People began taking to the streets in larger numbers, answering the call of the president and the religious affairs Diyanet ministry, which had called on the imams of Turkey’s mosques to take to their minarets to declare “God is great”. The call to take to the streets was met with unease by some ministers, who worried it would result in a massacre.
On their way to the parliament, Haşimi and the rest of the ministers received the news that it had been bombed. That was one of the key pivotal points that led to the failure of the coup, he said. While he appreciated that many of those who took to the streets did not like Erdoğan’s government, the attack on the parliament, the first by the military since the 1920s, was too much of a provocation.
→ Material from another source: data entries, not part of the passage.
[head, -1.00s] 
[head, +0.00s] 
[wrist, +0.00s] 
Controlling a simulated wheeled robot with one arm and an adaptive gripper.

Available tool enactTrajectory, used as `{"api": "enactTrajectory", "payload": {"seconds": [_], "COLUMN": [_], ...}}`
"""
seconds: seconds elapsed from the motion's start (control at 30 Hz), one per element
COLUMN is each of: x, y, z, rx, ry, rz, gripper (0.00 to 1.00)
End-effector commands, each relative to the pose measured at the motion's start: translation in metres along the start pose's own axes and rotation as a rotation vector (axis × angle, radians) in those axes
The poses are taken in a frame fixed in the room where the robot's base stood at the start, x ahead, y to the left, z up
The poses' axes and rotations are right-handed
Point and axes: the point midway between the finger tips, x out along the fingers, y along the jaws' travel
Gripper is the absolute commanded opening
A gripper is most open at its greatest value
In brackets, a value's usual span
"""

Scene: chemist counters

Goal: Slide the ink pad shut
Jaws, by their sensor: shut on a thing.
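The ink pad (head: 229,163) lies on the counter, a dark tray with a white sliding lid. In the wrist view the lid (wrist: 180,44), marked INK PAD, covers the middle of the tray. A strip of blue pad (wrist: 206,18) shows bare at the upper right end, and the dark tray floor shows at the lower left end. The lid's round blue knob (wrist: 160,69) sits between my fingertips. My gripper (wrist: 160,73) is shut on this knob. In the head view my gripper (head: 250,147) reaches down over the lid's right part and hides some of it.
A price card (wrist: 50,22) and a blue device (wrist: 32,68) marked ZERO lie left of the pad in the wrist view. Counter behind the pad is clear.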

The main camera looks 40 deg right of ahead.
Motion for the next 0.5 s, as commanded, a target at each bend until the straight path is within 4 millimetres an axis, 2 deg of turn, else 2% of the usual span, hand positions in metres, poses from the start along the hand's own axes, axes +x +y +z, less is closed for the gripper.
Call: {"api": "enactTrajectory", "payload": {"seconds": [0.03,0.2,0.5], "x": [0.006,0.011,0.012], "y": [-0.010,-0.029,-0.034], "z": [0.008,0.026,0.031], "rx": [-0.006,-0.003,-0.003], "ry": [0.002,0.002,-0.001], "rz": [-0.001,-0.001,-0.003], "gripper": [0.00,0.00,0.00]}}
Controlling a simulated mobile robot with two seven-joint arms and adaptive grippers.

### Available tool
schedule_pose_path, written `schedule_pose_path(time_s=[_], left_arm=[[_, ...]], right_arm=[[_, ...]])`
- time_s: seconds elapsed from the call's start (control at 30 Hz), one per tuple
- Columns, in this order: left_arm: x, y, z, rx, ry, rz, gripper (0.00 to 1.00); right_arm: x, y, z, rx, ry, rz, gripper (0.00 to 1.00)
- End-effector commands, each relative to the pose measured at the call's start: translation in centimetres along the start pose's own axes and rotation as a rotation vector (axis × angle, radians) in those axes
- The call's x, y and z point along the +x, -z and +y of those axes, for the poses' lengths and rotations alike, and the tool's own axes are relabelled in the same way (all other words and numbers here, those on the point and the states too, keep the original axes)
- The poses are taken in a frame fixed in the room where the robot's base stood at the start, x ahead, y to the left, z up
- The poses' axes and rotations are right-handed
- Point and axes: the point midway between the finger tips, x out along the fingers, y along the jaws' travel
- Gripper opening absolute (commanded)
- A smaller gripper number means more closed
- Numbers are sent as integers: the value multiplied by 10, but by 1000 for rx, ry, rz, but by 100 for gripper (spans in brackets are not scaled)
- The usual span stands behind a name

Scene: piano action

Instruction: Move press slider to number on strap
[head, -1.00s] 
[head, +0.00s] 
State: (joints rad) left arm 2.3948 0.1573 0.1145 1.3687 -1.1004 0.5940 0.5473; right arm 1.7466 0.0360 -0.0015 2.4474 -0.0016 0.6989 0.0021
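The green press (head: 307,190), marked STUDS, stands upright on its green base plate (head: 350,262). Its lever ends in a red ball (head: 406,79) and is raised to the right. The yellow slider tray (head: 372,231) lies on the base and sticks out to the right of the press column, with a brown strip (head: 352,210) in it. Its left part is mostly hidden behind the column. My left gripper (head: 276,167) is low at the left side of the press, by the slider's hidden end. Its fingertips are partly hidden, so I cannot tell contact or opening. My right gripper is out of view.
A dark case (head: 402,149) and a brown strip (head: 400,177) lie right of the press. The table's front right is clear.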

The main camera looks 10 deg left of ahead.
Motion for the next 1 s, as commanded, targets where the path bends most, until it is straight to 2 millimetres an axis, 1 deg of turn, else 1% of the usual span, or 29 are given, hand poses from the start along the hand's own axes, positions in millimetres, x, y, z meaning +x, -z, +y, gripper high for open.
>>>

The statements by opposition leaders and top military officers, including army commanders, disavowing the coup sealed its fate.
Stories emerged of those crucial hours, between the president’s address and the successful quelling of the coup by 4am, that are sure to pass into the official mythology of the events. At 1am, officials say the police chief the city of Bursa arrested the local army commander, who possessed a 6-page list that included the names of designated judges and military officials who were to be appointed to various positions in the bureaucracy in the aftermath of the coup. Other pro-coup soldiers possessed lists of secure telephone lines to receive orders.
“There were crucial moments,” said Haşimi. “It was incredibly well organised actually, but sudden moves by the leadership and sudden movement by the people changed the whole plan.”
“It could have succeeded,” he added. “They lost the moment the president and the prime minister went on air, and when high-level army commanders came out on air and declared their support for democracy, and the people rejected going home.”